**Exercise**: Reproduce the lines from the one bearing "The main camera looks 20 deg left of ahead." through the one bearing "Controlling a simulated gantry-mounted", inclusive. Copy them exactly; include no other line.

**Supplied material**:
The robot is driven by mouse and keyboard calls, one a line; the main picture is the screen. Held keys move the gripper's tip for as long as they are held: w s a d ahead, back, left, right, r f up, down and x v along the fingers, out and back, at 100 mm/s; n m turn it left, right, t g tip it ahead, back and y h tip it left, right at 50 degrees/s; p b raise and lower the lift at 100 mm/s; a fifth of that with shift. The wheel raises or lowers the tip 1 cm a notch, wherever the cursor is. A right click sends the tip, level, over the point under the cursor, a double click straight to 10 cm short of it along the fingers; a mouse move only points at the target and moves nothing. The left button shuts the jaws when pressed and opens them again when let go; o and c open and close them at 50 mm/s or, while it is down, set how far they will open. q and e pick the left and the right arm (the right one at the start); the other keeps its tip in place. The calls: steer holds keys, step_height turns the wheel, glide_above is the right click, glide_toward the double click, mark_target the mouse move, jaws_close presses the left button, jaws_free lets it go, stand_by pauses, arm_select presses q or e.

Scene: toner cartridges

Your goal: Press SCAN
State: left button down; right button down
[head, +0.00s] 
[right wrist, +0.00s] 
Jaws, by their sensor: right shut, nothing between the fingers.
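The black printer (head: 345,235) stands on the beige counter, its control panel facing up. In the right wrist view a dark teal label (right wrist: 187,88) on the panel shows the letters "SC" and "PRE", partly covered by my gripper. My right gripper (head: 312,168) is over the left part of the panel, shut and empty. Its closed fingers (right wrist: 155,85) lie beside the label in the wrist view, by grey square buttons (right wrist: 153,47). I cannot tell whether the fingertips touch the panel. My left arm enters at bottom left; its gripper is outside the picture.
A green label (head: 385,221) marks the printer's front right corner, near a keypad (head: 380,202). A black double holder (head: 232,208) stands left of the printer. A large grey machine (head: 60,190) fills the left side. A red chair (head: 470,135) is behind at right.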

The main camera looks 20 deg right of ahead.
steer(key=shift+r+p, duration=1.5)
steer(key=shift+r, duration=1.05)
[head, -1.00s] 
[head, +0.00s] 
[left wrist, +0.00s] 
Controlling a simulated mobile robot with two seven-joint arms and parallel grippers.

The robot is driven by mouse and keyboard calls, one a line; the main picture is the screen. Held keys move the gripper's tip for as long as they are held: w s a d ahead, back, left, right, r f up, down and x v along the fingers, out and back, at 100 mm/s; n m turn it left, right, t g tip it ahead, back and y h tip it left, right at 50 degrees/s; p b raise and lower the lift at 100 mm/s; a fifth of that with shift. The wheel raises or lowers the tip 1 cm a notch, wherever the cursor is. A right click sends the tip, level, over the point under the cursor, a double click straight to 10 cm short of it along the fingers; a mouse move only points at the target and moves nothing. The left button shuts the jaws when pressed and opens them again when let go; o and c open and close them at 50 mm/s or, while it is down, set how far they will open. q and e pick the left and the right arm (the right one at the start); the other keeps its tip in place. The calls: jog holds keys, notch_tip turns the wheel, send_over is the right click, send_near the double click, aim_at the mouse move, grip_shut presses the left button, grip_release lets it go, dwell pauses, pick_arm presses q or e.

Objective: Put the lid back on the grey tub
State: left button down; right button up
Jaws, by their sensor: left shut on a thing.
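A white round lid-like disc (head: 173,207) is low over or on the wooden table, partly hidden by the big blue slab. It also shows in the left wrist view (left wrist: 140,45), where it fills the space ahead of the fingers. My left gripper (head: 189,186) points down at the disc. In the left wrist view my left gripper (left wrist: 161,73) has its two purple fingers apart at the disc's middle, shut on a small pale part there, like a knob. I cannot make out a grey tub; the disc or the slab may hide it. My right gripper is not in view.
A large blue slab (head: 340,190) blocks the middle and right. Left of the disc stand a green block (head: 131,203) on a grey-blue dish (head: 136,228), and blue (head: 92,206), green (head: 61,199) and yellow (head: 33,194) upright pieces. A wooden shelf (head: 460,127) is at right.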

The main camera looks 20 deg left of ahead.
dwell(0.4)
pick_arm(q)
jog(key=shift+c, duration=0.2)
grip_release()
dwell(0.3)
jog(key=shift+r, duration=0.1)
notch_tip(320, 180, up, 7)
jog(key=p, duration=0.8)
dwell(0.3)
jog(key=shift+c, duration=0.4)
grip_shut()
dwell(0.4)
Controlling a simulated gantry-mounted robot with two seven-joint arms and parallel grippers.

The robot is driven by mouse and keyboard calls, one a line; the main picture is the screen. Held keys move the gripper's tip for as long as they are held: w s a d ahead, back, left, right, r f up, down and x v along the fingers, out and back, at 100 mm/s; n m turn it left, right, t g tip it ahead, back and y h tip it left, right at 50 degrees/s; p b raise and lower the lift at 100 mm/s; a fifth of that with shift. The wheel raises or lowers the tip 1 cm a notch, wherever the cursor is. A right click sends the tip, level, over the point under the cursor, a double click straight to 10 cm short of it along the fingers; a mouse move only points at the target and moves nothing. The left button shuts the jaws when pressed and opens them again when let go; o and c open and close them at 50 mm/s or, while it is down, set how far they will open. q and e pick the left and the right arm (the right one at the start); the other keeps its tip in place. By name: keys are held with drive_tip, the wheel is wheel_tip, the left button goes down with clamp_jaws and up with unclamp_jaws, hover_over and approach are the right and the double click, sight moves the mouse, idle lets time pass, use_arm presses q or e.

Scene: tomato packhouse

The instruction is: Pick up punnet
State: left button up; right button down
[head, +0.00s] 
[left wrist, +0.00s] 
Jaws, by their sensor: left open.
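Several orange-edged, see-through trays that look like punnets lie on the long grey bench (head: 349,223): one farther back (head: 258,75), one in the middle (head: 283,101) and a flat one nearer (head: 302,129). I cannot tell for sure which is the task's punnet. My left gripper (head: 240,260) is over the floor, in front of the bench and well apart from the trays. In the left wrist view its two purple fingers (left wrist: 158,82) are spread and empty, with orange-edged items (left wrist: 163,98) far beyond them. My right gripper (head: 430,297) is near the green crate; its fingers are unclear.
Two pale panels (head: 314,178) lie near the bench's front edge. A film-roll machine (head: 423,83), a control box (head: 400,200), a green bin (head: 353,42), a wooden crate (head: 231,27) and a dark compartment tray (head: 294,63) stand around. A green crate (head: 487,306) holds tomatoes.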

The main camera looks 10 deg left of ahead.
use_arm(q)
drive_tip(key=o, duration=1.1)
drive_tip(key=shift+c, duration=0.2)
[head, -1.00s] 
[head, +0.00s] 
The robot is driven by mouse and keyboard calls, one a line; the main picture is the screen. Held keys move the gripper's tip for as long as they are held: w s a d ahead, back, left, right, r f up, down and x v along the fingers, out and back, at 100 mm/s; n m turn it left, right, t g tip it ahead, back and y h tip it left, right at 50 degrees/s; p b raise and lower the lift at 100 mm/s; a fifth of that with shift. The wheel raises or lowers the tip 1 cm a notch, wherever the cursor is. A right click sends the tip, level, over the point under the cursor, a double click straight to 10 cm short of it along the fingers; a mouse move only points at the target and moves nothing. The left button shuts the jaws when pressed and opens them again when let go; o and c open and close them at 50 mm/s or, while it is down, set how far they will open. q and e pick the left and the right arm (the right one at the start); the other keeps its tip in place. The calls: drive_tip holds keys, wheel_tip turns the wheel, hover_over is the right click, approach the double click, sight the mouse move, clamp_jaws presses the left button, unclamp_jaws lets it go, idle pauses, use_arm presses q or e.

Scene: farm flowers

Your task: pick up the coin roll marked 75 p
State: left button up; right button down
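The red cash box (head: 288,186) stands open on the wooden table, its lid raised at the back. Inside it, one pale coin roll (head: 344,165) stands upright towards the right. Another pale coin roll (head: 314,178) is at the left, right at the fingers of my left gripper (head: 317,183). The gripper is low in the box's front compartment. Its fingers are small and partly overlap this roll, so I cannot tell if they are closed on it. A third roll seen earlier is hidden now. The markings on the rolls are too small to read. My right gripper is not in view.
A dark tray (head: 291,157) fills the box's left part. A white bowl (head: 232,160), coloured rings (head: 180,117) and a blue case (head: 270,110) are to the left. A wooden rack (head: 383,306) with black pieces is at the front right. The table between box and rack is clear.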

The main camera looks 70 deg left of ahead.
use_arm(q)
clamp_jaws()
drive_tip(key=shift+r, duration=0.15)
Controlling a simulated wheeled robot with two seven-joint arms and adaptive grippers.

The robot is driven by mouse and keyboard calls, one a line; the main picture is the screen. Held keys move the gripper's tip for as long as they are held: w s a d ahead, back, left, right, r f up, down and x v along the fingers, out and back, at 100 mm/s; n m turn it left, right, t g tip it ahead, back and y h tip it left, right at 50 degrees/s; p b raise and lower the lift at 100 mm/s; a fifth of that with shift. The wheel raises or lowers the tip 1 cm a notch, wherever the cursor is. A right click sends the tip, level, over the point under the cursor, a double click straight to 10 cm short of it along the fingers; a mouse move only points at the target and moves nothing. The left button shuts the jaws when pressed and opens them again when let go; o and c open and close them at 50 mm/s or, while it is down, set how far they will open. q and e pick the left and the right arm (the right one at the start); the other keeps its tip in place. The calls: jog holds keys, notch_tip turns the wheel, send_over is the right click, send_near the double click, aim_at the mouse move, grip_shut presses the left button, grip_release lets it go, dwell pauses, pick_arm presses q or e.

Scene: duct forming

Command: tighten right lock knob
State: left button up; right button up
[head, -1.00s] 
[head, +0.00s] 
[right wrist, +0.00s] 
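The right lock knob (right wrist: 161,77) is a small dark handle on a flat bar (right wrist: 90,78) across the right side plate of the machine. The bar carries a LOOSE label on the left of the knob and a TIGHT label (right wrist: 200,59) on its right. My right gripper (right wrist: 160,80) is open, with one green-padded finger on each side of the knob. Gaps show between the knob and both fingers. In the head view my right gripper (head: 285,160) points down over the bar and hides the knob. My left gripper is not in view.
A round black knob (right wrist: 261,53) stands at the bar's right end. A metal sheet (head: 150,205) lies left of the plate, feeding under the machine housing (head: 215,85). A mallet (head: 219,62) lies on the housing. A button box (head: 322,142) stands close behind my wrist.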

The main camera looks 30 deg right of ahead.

**Result of the exercise**:
The main camera looks 20 deg left of ahead.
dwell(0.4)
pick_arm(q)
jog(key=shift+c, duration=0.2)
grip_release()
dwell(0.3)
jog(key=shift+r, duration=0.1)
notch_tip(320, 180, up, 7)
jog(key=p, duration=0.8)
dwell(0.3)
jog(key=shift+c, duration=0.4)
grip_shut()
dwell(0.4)
Controlling a simulated gantry-mounted robot with two seven-joint arms and parallel grippers.

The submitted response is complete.